Unit 6 Flashcards
What 2 things must you have been given in a question to know you have a binomial distribution?
- n and p.`
What do all binomial distributions have?
- Only two possible results: yes or no.
- Must know the sample size, or number of trials given (n).
- Must know the probability of the number of “yeses” (p)
Sample size =
s
Probability of a yes =
p
The number of yeses =
x
Examples of binomial distributions:
- “You are rolling a fair die”
- “You are tossing a fair coin”
- “You are guessing on a test”
What given formula do you use for binomial distributions?
n choose k.
How can we tell if the random variable X has an approximately normal distribution?
If np is greater or equal to 10, and if n(1-p) is greater than 10.
What can we do if we know X has an approximately normal distribution?
We can change x-scores into z-scores using table A.

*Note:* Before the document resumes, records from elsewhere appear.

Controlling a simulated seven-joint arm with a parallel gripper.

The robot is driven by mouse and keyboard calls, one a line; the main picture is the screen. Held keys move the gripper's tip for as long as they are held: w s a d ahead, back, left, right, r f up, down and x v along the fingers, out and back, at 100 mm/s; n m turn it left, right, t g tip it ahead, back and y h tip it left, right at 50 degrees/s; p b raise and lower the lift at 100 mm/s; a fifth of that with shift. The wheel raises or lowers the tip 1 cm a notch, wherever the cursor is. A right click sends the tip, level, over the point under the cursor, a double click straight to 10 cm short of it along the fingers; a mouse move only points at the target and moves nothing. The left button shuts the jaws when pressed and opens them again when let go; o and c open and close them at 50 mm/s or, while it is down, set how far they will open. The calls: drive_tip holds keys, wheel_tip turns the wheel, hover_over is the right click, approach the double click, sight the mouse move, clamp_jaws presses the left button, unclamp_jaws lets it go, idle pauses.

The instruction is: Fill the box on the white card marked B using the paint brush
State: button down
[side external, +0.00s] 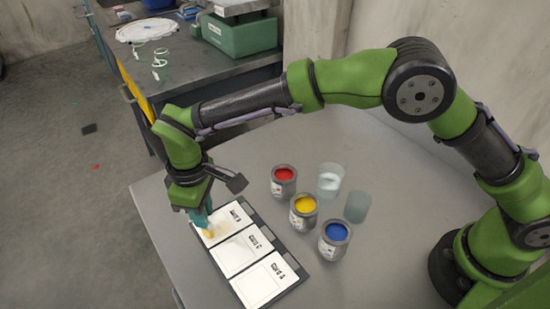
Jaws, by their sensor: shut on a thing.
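My gripper (200,212) points down over the far card and is shut on the paint brush (209,233), whose yellowish tip is at or just above that card. Most of the brush is hidden by the gripper. The far white card (243,227) seems to be the one marked B, though its label is small. A faint yellow-tan tint shows on it around the tip. A middle card (242,252) and a near card (264,283) lie beside it on a dark board (298,281); both look white inside their outlined boxes.
Open cans of red (284,183), yellow (303,212) and blue paint (334,241) stand right of the cards. Two glass cups, one at the back (330,180) and one at the right (357,207), stand beside them. The grey table (385,265) is clear at the front right.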

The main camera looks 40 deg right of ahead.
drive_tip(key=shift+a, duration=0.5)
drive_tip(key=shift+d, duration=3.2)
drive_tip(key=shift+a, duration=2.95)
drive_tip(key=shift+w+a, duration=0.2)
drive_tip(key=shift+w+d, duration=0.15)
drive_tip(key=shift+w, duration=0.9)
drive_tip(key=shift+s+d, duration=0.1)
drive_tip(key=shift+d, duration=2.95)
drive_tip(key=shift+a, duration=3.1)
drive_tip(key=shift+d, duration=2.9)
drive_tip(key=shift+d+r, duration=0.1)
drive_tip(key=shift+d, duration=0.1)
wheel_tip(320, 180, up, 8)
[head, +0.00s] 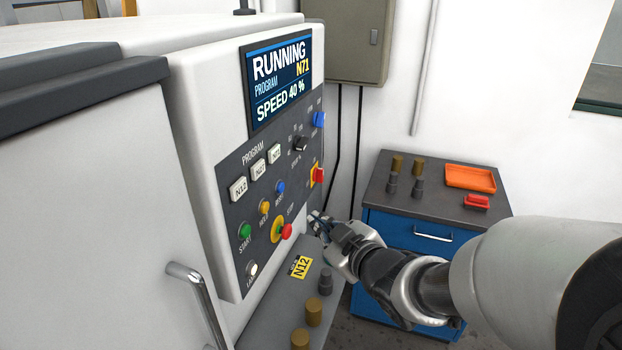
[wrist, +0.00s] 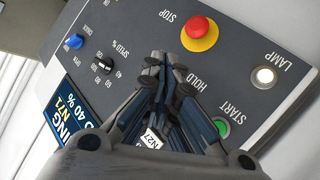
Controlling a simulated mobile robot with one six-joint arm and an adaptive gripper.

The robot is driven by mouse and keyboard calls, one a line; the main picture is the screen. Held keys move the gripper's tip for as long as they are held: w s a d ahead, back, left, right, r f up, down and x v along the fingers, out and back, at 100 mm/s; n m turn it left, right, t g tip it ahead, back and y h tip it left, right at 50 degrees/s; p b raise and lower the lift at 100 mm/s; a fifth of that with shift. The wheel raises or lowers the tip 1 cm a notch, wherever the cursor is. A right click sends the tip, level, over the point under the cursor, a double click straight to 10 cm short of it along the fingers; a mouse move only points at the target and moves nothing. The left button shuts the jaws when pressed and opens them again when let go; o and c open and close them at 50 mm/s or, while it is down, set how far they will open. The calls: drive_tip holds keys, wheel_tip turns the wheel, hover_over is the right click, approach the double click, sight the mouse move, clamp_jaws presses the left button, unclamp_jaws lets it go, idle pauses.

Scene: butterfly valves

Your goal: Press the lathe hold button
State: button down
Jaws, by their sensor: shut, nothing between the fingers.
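The lathe control panel (head: 262,185) is dark grey on a white housing. The yellow hold button (head: 264,207) sits between the green start button (head: 244,231) and the blue reset button (head: 280,187). My gripper (head: 315,219) is shut and empty, its fingertips to the right of the hold button, in front of the panel. In the wrist view my gripper (wrist: 165,62) covers the middle of the panel. The HOLD label shows beside the fingers there, but the hold button is hidden behind them. I cannot tell how far the tips are from the panel.
The red stop button (head: 286,231) on its yellow base sticks out close to my fingertips; it also shows in the wrist view (wrist: 198,28). The screen (head: 281,79) reads RUNNING, N71, SPEED 40 %. A shelf with cylinders lies below; a blue cabinet (head: 390,232) stands right.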

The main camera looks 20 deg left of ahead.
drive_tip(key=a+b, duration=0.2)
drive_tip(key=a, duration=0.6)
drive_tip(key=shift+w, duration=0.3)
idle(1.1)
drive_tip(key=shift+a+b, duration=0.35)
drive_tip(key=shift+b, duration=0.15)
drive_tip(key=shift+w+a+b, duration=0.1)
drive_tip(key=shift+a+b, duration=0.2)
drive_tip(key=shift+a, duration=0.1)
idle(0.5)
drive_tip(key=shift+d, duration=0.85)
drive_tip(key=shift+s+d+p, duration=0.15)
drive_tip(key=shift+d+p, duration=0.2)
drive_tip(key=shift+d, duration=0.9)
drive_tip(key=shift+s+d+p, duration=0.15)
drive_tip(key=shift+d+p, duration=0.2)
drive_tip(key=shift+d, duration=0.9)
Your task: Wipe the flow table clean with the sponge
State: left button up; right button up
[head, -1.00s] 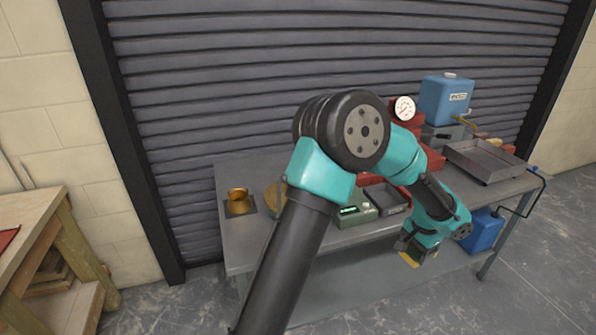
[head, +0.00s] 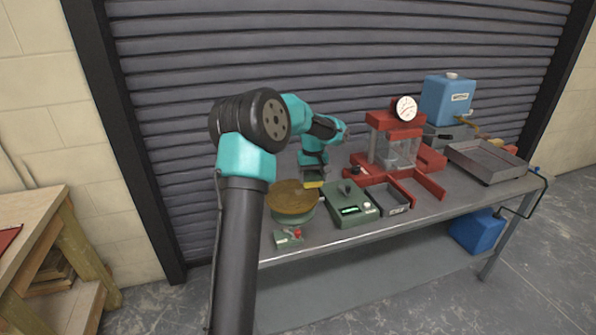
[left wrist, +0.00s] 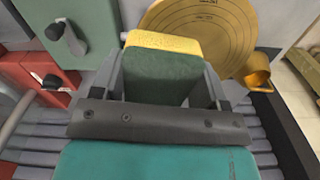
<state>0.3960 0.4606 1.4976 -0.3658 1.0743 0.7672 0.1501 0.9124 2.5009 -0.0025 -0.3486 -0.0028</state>
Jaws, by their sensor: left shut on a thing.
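The flow table (head: 290,205) is a round brass-coloured disc on a green base at the bench's front left. Its disc also shows at the top of the left wrist view (left wrist: 205,22). My left gripper (head: 313,177) is shut on the sponge (head: 314,184), which has a yellow layer and a dark green layer. The sponge (left wrist: 160,78) is between the fingers in the left wrist view. It is at the disc's far right edge in the head view; I cannot tell whether it touches the disc. My right gripper is not in view.
A green device with a display (head: 350,207) and a grey tray (head: 391,201) stand right of the flow table. A red press (head: 385,155) is behind them. A small switch box (head: 288,238) is in front. A brass cone (left wrist: 257,72) is beside the disc.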

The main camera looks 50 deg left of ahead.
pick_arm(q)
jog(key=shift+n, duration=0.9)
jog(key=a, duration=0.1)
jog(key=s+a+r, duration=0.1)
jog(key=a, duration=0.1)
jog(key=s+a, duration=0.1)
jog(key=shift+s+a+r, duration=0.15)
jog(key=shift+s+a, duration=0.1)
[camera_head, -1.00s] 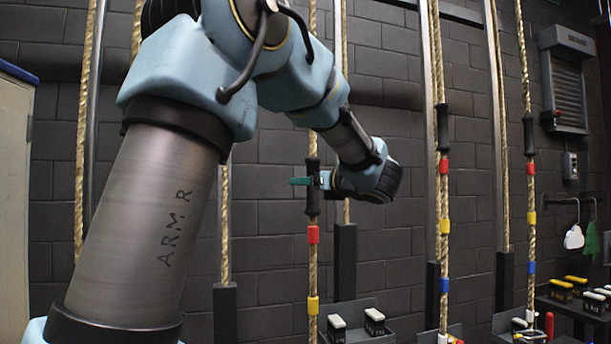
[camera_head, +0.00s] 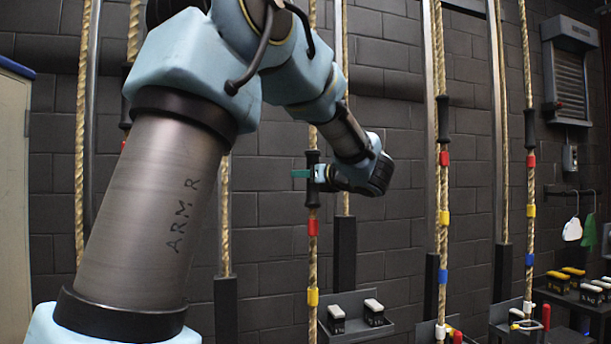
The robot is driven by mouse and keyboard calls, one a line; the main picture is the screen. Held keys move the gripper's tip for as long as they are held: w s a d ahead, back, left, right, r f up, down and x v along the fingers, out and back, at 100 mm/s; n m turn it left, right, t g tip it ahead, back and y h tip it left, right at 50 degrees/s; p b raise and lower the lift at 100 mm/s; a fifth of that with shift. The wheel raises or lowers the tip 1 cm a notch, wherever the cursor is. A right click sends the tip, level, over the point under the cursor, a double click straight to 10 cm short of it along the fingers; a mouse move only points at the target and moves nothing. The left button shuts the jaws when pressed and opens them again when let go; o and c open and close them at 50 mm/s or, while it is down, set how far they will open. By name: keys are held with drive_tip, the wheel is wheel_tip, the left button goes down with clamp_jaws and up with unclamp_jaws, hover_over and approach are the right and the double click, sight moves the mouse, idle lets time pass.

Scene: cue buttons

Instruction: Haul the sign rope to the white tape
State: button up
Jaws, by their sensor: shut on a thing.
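My gripper (camera_head: 312,174) is shut on the black handle (camera_head: 312,194) of a hanging tan rope (camera_head: 313,262) near the middle of the head view. One teal finger sticks out to the left of the handle. The handle is upright. Below it the rope carries a red tape (camera_head: 313,227) and a yellow tape (camera_head: 312,297). The rope's lower end is cut off by the picture edge, and no white tape shows on it. White tapes show low on two ropes to the right, one (camera_head: 440,331) nearer and one (camera_head: 528,307) farther. No sign name is readable on the ropes.
Two more taped ropes with black handles (camera_head: 443,118) (camera_head: 530,128) hang to the right. Black ledges (camera_head: 362,333) with white-topped blocks (camera_head: 336,319) stand low along the dark brick wall. A pale cabinet (camera_head: 14,180) is at the far left. My arm covers much of the left side.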

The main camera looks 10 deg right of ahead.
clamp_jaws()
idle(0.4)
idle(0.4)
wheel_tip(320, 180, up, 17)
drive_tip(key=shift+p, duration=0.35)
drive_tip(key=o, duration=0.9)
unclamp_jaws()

How do you calculate mean of x in a binomial distribution?
np
How do you calculate standard deviation of x in a binomial distribution?
square root of np(1-p)
How to solve a binomial probability using the normal approximation:
- Find mean (np) and s.d. (square root of np(1-p))
- Draw an x-bell curve entered at the mean and shade the region of interest (The x-values boxed in your sample space)
- Use a standardizing formula to get z (z=x-mean/s.d)
- Use table A to find the probability.
When estimating a SAMPLE proportion, we use p hat, what is the formula to get p hat?
ie. “a random sample of 1000 dentists found 330 use crews toothpaste”
p hat = x/n
As sample size (n) gets larger, the distribution of p hat becomes __________.
More and more bell shaped.
What is the law of large numbers?
The spread of distribution gets narrower as n gets larger.